INFORMATION SUPPLIED ▸
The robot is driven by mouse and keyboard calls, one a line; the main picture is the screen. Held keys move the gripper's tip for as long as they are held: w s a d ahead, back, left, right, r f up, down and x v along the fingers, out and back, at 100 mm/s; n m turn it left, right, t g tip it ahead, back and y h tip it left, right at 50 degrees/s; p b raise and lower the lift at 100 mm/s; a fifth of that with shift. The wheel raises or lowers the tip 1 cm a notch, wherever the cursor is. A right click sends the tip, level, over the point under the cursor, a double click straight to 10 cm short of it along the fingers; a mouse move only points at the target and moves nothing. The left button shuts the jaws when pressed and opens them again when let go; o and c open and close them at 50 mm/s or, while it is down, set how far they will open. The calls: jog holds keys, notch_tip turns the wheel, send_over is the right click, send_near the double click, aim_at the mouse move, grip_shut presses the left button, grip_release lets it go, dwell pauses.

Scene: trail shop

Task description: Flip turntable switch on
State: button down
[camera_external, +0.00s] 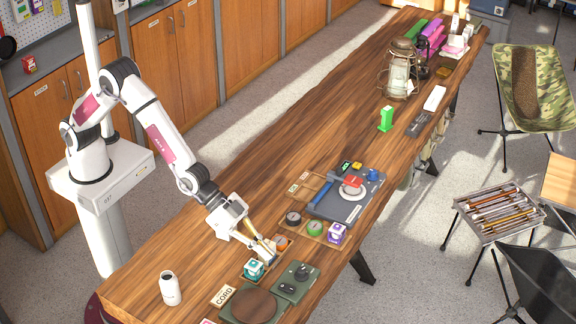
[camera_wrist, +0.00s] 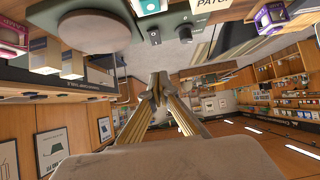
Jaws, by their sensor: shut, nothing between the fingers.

TASK GOAL ▸
Exactly those lines that run from the line holding "State: button down" to the end of the listing above, both included, are to be reproduced, with pictures left out.

PROBLEM SOLUTION ▸
State: button down
[camera_external, +0.00s] 
[camera_wrist, +0.00s] 
Jaws, by their sensor: shut, nothing between the fingers.

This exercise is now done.